— Supplied information —
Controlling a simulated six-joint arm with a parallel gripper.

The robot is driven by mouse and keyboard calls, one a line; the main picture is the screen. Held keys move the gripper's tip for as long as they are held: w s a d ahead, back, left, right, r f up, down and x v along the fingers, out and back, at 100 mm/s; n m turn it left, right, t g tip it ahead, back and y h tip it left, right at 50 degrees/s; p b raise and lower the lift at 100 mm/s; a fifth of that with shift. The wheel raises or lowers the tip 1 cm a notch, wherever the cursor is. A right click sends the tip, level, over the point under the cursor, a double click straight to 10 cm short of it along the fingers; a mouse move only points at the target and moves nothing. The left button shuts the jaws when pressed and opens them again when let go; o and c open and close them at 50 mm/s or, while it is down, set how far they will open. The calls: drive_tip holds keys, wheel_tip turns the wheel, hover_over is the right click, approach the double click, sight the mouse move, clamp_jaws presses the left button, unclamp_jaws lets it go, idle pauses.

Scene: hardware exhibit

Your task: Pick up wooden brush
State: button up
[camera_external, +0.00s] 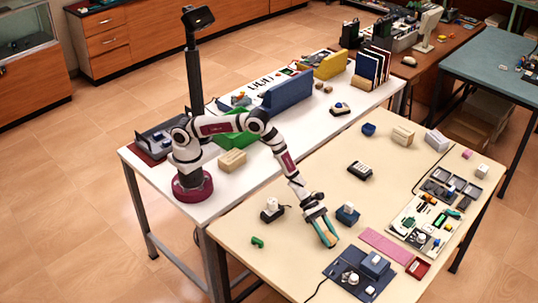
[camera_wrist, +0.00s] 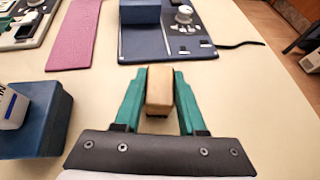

— Task description —
Quote the full listing above word for word; exclude every picture from the copy.

— Solution to this problem —
Controlling a simulated six-joint arm with a parallel gripper.

The robot is driven by mouse and keyboard calls, one a line; the main picture is the screen. Held keys move the gripper's tip for as long as they are held: w s a d ahead, back, left, right, r f up, down and x v along the fingers, out and back, at 100 mm/s; n m turn it left, right, t g tip it ahead, back and y h tip it left, right at 50 degrees/s; p b raise and lower the lift at 100 mm/s; a fifth of that with shift. The wheel raises or lowers the tip 1 cm a notch, wherever the cursor is. A right click sends the tip, level, over the point under the cursor, a double click straight to 10 cm short of it along the fingers; a mouse move only points at the target and moves nothing. The left button shuts the jaws when pressed and opens them again when let go; o and c open and close them at 50 mm/s or, while it is down, set how far they will open. The calls: drive_tip holds keys, wheel_tip turns the wheel, hover_over is the right click, approach the double click, sight the mouse move, clamp_jaws presses the left button, unclamp_jaws lets it go, idle pauses.

Scene: hardware exhibit

Your task: Pick up wooden brush
State: button up
[camera_external, +0.00s] 
[camera_wrist, +0.00s] 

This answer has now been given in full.